━━━ Given information ━━━

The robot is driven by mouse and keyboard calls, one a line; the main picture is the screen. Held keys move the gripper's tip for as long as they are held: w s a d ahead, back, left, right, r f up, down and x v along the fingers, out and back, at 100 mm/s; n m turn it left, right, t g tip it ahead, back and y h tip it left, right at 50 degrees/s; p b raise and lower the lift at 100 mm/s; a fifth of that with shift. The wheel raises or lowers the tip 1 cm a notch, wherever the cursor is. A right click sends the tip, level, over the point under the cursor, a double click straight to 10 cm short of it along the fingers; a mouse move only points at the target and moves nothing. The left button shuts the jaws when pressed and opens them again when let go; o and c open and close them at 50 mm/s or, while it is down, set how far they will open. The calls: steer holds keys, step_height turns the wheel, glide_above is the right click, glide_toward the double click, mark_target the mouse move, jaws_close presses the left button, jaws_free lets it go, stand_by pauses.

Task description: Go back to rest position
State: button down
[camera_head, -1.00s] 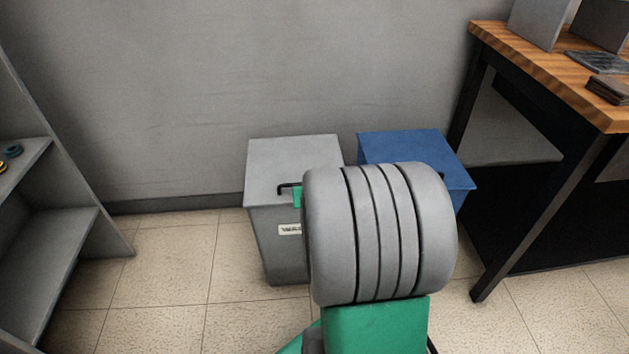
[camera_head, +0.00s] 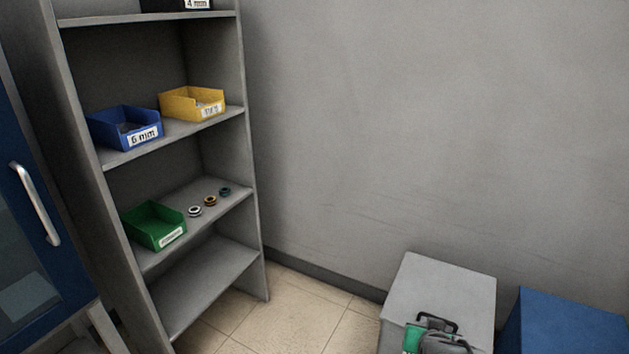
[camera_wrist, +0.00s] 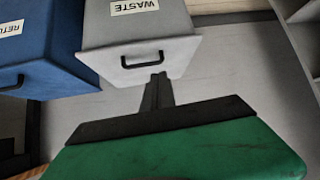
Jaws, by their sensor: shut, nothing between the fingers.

━━━

:: Exercise instructions ::
Transcribe the full listing character for character. Pictures are excluded.

:: Solution below ::
The robot is driven by mouse and keyboard calls, one a line; the main picture is the screen. Held keys move the gripper's tip for as long as they are held: w s a d ahead, back, left, right, r f up, down and x v along the fingers, out and back, at 100 mm/s; n m turn it left, right, t g tip it ahead, back and y h tip it left, right at 50 degrees/s; p b raise and lower the lift at 100 mm/s; a fifth of that with shift. The wheel raises or lowers the tip 1 cm a notch, wherever the cursor is. A right click sends the tip, level, over the point under the cursor, a double click straight to 10 cm short of it along the fingers; a mouse move only points at the target and moves nothing. The left button shuts the jaws when pressed and opens them again when let go; o and c open and close them at 50 mm/s or, while it is down, set how far they will open. The calls: steer holds keys, step_height turns the wheel, glide_above is the right click, glide_toward the double click, mark_target the mouse move, jaws_close presses the left button, jaws_free lets it go, stand_by pauses.

Task description: Go back to rest position
State: button down
[camera_head, -1.00s] 
[camera_head, +0.00s] 
[camera_wrist, +0.00s] 
Jaws, by their sensor: shut, nothing between the fingers.

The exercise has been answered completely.